We’ve been meaning to make it to Deagan’s in Lakewood for dinner for eons. We were already on the West side from a late afternoon trip to Dave and Buster’s, so we decided to take advantage of our location. We were glad we did.
We arrived at 6:00pm on a Friday night and got the last open table. We were given menus–including a kids menu for Jonathan–and our drink order was taken quickly.
Deagan’s has an excellent selection of draft beers, making for a difficult decision. I ordered the Green Flash Red IPA ($5). It was perfectly balanced between the hops and bittersweet caramel from dark roasted malt.
The décor is warm, with high wooden ceilings and plenty of thick, dark wood in the chairs and tables as well. The lighting was perfect, just dark enough to feel relaxed and intimate but bright enough to clearly see your food and surroundings.
Deagan’s has a large variety of small bar snacks and appetizers. Jonathan ordered a deviled egg ($3) and I had a Day oyster ($2.75). Jonathan loved his egg and was kind enough to share some with me. It was overflowing with filling, a tangy mix of lake erie creamery goat cheese, yolk, and sharp mustard. The oyster was unbelievably mild, and the mango sorbet and fresh sofrito (chopped up tomatoes, other veggies and spices) made for perfect counterpoints. For anyone who’s never tried an oyster, the subtle flavors on this version would make for an excellent first one.
We love charcuterie plates and appreciated that Deagan’s allows for customization. We had the moody blue, a brie and prosciutto ($12). We really enjoyed the subtle smokiness of the blue cheese, and the brie was the creamiest, mildest version we’ve ever had. The accompaniments and prosciutto were excellent as well. Deagan’s might be one of our favorite places in town for charcuterie, especially since Bar Cento had largely loaves and pates last time we visited.

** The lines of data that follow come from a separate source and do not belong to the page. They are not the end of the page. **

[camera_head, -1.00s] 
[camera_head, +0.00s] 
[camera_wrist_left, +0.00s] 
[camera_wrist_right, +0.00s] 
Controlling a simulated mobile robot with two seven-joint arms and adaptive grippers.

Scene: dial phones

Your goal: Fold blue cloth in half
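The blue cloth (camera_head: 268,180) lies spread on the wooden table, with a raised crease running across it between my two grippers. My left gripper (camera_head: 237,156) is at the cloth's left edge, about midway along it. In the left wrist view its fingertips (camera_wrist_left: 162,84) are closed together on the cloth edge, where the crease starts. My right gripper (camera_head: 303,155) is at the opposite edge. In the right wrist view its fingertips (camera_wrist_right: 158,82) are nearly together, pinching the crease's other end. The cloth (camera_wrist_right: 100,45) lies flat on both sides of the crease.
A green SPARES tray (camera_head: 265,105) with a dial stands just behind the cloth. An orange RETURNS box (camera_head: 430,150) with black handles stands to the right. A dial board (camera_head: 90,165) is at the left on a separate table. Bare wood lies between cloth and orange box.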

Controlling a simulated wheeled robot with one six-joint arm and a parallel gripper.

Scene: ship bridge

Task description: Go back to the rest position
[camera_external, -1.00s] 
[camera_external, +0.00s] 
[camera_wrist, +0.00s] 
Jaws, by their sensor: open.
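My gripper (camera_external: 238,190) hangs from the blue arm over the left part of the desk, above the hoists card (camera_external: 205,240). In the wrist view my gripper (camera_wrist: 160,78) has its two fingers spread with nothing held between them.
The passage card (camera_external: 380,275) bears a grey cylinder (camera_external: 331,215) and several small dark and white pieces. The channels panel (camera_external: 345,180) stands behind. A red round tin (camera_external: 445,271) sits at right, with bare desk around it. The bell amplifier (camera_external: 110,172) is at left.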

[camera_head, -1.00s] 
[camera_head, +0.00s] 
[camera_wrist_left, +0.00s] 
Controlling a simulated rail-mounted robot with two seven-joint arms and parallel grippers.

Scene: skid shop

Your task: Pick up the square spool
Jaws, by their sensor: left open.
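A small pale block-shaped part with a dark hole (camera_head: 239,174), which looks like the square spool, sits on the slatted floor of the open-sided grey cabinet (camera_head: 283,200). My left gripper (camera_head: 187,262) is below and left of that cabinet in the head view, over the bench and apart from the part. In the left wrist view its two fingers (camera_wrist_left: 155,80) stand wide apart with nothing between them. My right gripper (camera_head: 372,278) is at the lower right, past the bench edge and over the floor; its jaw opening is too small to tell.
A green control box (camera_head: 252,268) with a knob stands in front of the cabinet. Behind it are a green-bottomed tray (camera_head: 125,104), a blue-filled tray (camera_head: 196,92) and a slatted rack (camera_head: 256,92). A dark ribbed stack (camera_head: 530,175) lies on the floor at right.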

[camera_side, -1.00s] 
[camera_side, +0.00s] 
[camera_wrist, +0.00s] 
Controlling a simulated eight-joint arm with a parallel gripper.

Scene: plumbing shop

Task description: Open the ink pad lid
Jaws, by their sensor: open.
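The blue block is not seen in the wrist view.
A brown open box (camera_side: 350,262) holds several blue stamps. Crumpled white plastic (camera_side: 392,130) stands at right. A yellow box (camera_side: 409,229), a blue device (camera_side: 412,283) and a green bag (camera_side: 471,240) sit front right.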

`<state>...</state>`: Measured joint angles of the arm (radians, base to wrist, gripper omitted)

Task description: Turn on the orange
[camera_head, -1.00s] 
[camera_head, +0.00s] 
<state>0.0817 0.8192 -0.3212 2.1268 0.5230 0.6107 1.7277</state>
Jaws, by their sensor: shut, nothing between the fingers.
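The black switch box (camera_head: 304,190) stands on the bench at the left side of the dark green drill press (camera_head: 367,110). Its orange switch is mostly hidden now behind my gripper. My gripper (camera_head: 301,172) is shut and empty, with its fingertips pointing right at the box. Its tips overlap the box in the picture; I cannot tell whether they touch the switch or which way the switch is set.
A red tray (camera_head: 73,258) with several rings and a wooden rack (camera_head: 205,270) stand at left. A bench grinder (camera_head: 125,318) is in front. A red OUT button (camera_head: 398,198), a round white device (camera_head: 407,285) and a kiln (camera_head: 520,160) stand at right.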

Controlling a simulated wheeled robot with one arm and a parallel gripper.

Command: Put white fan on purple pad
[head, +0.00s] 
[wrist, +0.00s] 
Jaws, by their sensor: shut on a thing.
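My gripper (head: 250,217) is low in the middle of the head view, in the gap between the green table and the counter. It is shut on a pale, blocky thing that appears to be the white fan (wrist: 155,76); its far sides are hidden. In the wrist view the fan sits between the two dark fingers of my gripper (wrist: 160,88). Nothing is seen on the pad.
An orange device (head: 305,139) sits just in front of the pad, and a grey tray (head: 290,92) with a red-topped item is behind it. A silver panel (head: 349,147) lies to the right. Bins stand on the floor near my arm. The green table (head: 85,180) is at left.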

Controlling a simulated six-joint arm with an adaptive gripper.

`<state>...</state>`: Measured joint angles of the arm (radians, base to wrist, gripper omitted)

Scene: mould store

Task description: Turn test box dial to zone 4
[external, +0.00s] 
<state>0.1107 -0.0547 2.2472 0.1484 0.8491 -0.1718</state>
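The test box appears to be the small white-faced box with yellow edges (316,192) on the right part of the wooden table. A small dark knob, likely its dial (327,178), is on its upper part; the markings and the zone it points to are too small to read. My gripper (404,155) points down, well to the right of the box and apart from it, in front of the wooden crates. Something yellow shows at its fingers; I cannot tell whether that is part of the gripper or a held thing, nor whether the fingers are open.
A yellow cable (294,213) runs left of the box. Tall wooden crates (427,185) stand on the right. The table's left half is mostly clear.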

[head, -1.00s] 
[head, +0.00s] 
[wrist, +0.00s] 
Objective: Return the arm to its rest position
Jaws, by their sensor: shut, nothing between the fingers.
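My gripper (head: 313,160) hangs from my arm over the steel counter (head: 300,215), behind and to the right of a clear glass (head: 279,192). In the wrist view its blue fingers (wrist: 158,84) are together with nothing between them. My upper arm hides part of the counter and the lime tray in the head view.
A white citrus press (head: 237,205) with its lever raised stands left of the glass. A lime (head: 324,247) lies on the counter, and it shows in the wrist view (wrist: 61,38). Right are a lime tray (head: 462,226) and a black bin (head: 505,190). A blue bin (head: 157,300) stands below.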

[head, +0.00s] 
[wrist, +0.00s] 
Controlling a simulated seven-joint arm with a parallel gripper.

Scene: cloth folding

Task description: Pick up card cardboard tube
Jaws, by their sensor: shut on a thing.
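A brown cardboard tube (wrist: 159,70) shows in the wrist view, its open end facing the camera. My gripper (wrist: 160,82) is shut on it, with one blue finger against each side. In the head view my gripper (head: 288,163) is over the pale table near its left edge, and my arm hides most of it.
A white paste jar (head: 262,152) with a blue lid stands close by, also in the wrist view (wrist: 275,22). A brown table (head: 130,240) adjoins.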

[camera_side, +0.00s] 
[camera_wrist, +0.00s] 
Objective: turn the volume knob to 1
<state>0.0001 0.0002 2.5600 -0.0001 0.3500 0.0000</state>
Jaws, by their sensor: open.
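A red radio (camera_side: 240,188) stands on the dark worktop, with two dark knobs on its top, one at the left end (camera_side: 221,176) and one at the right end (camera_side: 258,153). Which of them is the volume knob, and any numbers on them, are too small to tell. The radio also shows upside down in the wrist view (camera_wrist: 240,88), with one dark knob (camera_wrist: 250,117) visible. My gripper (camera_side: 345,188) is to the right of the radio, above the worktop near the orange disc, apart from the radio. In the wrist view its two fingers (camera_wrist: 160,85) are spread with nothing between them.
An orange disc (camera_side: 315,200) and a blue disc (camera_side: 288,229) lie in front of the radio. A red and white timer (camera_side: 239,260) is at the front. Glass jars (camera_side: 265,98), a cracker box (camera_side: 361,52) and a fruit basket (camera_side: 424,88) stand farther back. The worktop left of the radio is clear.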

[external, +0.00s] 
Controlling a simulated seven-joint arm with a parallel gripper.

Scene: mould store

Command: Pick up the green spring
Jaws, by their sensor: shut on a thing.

Sarah had the spicy shrimp tacos for her entrée ($9). Despite these being under “small plates,” they felt like a full entrée without a side. The tacos were stuffed with sharply spiced (but not overly hot), perfectly cooked shrimp and avocado. They had a distinct Indian spicing to me, perhaps partially because of the micro cilantro.
I took a risk on the veggie burger sliders ($10). I don’t usually like packaged veggie burgers, which are often a strange combination of TVP (a byproduct of soybean oil production often used in animal feed) and fake grill flavor. The waitress assured me, though, that these were homemade. They were excellent, nicely seared on the outside with a satisfying garbanzo bean mixture as the base. The thinly sliced onions and spiced mayo provided a good, sharp counterpoint, and even the buns were well-made and rich tasting. The truffled romano fries were also great, crispy and tasty with plenty of large shavings of cheese and subtle truffle flavor.
Jonathan also enjoyed his medium cooked burger ($5). Most places would give the kids a frozen or pre-cooked patty even if the adults got fresh, but their asking for a doneness on the kids’ burger clearly shows that they keep their high standards up for everyone.
Our service was excellent. The only complaint we might have is noise. The music in the background was all but inaudible due to the sounds of conversation, which seems more amplified than absorbed by the open floor plan. That said, we were still able to hear each other talk, and most of the time I was far more focused on the tastiness of the food and beer than on any background conversations.